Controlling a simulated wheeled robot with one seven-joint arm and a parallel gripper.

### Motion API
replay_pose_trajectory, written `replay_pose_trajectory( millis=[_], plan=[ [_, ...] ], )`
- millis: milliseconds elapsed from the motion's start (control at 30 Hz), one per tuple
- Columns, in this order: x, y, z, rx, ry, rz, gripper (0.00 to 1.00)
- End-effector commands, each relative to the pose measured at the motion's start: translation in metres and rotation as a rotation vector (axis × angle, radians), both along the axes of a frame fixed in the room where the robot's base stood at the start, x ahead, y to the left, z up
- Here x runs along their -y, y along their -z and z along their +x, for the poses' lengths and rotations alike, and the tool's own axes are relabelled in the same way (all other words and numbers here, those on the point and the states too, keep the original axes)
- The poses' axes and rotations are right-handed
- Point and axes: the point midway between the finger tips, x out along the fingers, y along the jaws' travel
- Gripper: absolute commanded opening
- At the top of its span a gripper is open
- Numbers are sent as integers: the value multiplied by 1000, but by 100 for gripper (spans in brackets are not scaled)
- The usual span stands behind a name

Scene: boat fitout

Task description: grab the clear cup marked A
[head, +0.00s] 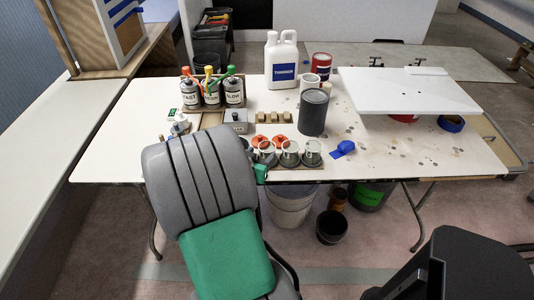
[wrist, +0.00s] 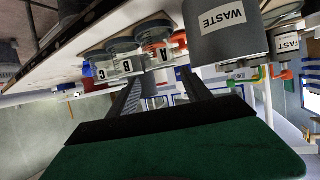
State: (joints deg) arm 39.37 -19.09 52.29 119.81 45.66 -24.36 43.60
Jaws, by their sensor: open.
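The clear cup marked A (wrist: 159,55) stands beside the clear cups marked B (wrist: 127,65) and C (wrist: 103,73) in the wrist view, which is turned over. In the head view, cup A (head: 266,152) is the leftmost visible cup in the front row. My gripper (wrist: 161,76) is open and empty. Its two dark fingers point toward cup A, with A lying between their lines in the wrist view; whether the tips reach beside the cup I cannot tell. In the head view, my arm hides most of the gripper.
A grey container marked WASTE (wrist: 226,32) stands close beside cup A. Orange items (head: 279,141) sit behind the cups. A dark grey can (head: 313,112), blue tape (head: 343,149) and labelled bottles (head: 234,92) share the white table (head: 130,130).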

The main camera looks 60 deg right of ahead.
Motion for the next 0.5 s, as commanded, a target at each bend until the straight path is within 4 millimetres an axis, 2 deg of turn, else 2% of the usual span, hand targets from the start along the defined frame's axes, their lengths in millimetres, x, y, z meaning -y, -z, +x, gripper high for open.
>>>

----

Work instructions = Answer with one number only: how many lines above contain the word "right".

The result = 2